> Set exercise: Retype all material exactly. Pictures stay out of the copy.

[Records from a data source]
════════════════════

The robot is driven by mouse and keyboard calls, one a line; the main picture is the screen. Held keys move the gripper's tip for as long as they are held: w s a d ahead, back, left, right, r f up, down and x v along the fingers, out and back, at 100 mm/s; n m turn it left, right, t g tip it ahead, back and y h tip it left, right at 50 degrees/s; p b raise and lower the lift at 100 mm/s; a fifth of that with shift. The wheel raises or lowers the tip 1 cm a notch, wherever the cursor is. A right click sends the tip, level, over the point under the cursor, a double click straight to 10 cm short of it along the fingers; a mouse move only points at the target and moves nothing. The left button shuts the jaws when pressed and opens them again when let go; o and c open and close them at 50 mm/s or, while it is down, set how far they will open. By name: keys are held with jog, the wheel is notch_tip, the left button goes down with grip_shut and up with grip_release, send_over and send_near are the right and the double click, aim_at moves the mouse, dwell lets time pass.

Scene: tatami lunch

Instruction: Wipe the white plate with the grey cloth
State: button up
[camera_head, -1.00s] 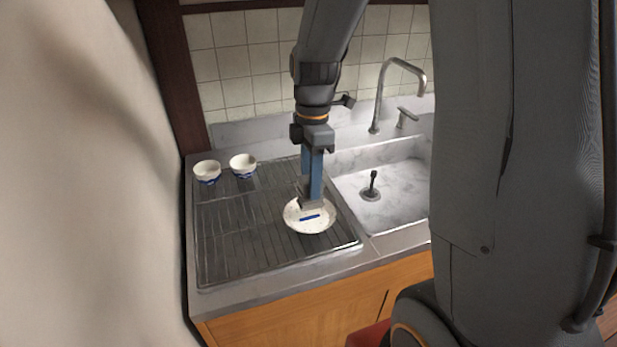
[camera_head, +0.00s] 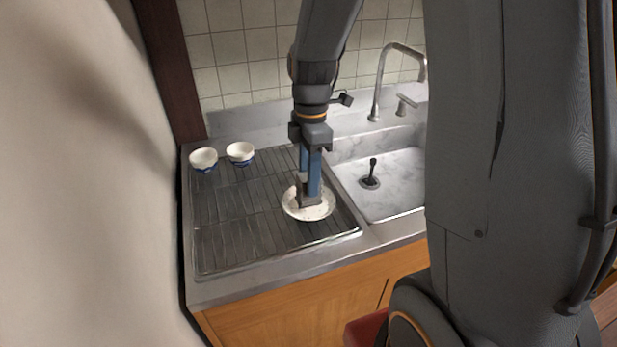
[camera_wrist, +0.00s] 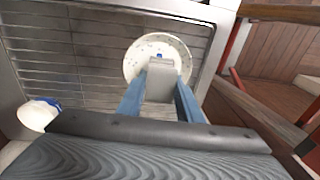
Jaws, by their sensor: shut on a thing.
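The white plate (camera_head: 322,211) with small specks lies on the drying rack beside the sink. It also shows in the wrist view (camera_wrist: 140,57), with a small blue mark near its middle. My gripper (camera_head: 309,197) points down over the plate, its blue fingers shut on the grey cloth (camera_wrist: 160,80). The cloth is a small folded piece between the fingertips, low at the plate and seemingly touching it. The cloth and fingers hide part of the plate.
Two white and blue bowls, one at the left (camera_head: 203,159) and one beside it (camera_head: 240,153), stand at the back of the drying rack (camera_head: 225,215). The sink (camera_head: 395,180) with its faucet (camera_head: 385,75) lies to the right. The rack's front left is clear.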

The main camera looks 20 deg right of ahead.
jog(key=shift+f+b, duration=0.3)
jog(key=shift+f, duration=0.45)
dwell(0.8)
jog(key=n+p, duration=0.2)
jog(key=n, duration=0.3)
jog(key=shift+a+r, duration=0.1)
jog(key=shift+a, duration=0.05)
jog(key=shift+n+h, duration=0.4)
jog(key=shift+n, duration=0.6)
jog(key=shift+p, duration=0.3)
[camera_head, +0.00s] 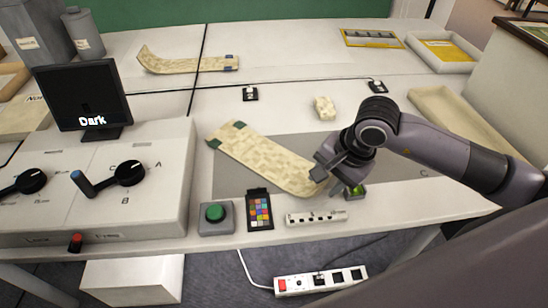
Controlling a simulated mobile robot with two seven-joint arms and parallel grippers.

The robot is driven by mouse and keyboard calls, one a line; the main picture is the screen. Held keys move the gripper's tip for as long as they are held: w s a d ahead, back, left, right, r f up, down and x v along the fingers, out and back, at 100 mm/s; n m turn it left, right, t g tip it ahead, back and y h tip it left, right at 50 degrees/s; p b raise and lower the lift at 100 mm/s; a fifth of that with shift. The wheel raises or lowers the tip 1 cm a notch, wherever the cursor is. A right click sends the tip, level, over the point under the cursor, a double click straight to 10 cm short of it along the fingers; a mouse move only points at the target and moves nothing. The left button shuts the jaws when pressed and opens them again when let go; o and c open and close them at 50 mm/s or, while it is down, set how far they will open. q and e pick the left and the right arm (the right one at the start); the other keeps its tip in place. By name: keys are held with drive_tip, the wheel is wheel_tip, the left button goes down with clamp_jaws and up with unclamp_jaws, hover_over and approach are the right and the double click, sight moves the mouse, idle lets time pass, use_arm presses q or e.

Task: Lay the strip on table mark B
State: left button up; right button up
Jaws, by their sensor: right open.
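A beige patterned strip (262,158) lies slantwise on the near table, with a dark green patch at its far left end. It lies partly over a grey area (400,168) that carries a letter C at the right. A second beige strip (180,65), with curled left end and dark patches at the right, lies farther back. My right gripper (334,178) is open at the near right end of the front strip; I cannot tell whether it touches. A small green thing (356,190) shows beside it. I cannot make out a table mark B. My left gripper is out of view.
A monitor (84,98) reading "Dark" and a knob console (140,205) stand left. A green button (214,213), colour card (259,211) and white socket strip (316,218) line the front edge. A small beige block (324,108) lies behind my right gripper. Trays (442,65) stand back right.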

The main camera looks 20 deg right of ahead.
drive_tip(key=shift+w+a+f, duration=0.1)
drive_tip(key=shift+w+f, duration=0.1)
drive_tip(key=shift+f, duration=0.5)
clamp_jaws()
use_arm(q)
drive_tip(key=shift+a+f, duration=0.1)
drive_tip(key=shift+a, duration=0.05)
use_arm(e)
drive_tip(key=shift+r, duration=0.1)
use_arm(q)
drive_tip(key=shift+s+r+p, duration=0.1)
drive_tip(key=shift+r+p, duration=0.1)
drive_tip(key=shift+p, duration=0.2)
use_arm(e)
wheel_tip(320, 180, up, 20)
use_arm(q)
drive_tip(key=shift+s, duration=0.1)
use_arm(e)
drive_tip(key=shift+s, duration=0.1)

════════════════════

> Problem solution:
The robot is driven by mouse and keyboard calls, one a line; the main picture is the screen. Held keys move the gripper's tip for as long as they are held: w s a d ahead, back, left, right, r f up, down and x v along the fingers, out and back, at 100 mm/s; n m turn it left, right, t g tip it ahead, back and y h tip it left, right at 50 degrees/s; p b raise and lower the lift at 100 mm/s; a fifth of that with shift. The wheel raises or lowers the tip 1 cm a notch, wherever the cursor is. A right click sends the tip, level, over the point under the cursor, a double click straight to 10 cm short of it along the fingers; a mouse move only points at the target and moves nothing. The left button shuts the jaws when pressed and opens them again when let go; o and c open and close them at 50 mm/s or, while it is down, set how far they will open. By name: keys are held with jog, the wheel is notch_tip, the left button goes down with grip_shut and up with grip_release, send_over and send_near are the right and the double click, aim_at moves the mouse, dwell lets time pass.

Scene: tatami lunch

Instruction: Wipe the white plate with the grey cloth
State: button up
[camera_head, -1.00s] 
[camera_head, +0.00s] 
[camera_wrist, +0.00s] 
Jaws, by their sensor: shut on a thing.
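The white plate (camera_head: 322,211) with small specks lies on the drying rack beside the sink. It also shows in the wrist view (camera_wrist: 140,57), with a small blue mark near its middle. My gripper (camera_head: 309,197) points down over the plate, its blue fingers shut on the grey cloth (camera_wrist: 160,80). The cloth is a small folded piece between the fingertips, low at the plate and seemingly touching it. The cloth and fingers hide part of the plate.
Two white and blue bowls, one at the left (camera_head: 203,159) and one beside it (camera_head: 240,153), stand at the back of the drying rack (camera_head: 225,215). The sink (camera_head: 395,180) with its faucet (camera_head: 385,75) lies to the right. The rack's front left is clear.

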The main camera looks 20 deg right of ahead.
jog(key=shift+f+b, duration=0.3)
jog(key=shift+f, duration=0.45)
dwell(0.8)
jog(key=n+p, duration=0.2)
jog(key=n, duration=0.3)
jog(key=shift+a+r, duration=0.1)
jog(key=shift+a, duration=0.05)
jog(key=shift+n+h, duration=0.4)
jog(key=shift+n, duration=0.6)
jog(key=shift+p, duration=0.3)
[camera_head, +0.00s] 
Controlling a simulated mobile robot with two seven-joint arms and parallel grippers.

The robot is driven by mouse and keyboard calls, one a line; the main picture is the screen. Held keys move the gripper's tip for as long as they are held: w s a d ahead, back, left, right, r f up, down and x v along the fingers, out and back, at 100 mm/s; n m turn it left, right, t g tip it ahead, back and y h tip it left, right at 50 degrees/s; p b raise and lower the lift at 100 mm/s; a fifth of that with shift. The wheel raises or lowers the tip 1 cm a notch, wherever the cursor is. A right click sends the tip, level, over the point under the cursor, a double click straight to 10 cm short of it along the fingers; a mouse move only points at the target and moves nothing. The left button shuts the jaws when pressed and opens them again when let go; o and c open and close them at 50 mm/s or, while it is down, set how far they will open. q and e pick the left and the right arm (the right one at the start); the other keeps its tip in place. By name: keys are held with drive_tip, the wheel is wheel_tip, the left button goes down with clamp_jaws and up with unclamp_jaws, hover_over and approach are the right and the double click, sight moves the mouse, idle lets time pass, use_arm presses q or e.

Task: Lay the strip on table mark B
State: left button up; right button up
Jaws, by their sensor: right open.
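A beige patterned strip (262,158) lies slantwise on the near table, with a dark green patch at its far left end. It lies partly over a grey area (400,168) that carries a letter C at the right. A second beige strip (180,65), with curled left end and dark patches at the right, lies farther back. My right gripper (334,178) is open at the near right end of the front strip; I cannot tell whether it touches. A small green thing (356,190) shows beside it. I cannot make out a table mark B. My left gripper is out of view.
A monitor (84,98) reading "Dark" and a knob console (140,205) stand left. A green button (214,213), colour card (259,211) and white socket strip (316,218) line the front edge. A small beige block (324,108) lies behind my right gripper. Trays (442,65) stand back right.

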The main camera looks 20 deg right of ahead.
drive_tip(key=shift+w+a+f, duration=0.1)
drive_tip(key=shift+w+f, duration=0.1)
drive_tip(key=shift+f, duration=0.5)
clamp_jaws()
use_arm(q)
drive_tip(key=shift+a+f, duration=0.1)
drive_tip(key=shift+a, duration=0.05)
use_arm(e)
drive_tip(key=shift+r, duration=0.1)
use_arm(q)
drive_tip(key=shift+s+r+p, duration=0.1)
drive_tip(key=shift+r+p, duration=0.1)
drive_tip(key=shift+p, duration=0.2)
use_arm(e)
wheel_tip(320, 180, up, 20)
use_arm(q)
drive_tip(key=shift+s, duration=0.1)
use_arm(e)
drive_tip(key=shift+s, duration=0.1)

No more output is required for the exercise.